I do think this is a part of it. It seems that some men have a fairly narrow view of what it means to be a man. That to be a man means to be aggressive, competitive, play and watch sports, watch action movies, and to constantly want to have sex with women. And you can’t be a man if you watch girly movies, go to the ballet, or don’t constantly want to have sex with women. So if someone violates any of these expectations, it throws things off.

And tied to that, I think that gender roles has a big part of it. Many conservatives have ideas about gender roles that can be fairly strict. The man is head of household, the provider for financial and physical security, and the disciplinarian for the kids.
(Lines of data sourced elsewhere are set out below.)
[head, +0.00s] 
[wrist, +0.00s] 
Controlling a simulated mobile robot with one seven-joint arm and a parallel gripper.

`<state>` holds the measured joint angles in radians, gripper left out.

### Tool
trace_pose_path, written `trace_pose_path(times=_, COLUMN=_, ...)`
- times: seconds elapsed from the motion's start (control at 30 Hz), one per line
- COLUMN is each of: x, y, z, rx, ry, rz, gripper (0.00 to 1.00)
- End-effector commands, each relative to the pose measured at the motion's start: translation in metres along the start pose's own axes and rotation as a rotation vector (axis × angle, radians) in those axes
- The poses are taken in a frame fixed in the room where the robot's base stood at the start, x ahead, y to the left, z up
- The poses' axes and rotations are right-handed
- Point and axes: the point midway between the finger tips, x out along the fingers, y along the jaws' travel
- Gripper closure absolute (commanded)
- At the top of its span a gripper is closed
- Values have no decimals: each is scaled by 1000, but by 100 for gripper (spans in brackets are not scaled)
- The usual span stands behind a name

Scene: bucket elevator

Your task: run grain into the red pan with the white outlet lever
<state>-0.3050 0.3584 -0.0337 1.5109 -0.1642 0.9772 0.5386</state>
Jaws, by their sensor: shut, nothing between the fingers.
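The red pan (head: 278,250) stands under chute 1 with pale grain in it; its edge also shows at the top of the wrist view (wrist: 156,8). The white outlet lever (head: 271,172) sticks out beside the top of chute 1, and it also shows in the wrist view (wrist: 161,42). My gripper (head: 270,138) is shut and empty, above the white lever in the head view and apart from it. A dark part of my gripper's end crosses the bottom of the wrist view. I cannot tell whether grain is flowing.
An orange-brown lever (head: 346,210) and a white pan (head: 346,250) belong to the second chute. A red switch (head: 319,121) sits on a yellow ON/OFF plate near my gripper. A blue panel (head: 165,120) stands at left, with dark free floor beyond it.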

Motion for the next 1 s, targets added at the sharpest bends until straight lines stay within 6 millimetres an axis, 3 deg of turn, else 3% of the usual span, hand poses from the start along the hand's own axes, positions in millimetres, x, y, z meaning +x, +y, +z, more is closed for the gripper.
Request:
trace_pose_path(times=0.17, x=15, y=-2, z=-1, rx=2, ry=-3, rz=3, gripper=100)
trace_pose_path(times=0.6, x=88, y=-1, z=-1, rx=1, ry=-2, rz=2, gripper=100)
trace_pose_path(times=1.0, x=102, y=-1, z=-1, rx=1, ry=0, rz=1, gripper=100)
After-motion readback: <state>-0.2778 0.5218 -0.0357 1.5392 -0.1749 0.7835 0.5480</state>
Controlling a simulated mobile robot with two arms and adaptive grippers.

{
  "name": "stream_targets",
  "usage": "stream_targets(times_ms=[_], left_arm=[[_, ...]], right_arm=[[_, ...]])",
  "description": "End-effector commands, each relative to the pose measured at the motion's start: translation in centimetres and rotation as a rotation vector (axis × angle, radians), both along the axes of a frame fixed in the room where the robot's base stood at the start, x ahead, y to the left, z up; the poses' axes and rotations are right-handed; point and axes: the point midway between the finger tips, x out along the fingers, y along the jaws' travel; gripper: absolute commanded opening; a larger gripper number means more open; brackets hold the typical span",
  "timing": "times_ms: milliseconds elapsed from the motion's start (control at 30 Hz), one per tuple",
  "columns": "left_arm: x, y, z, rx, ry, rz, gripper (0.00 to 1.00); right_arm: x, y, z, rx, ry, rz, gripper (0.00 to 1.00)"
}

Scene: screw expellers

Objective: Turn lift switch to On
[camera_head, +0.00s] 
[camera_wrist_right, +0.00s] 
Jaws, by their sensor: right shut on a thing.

The woman is the support for the man, the nurturing one, and in charge of the household chores, whether or not she works outside of the home. When dating, the man is the active one- asking the woman out on dates, wanting more physical activity that the woman only gives into reluctantly to please the man.

People who believe in these gender roles don’t think of themselves as sexist or restrictive, they just generally think that these are what people are designed for, and that everyone will be happier and things will be better if people just follow their proper roles. So to see two men or two women together throws everything off. How can children be properly raised and cared for if two men are parents together? How can there be order and security if there are two women together in a household? How can any marriage work properly if there’s two equal partners, not one head of household and one supporting member?

This isn’t the sole reason for homophobia, but I do think it’s a part of it.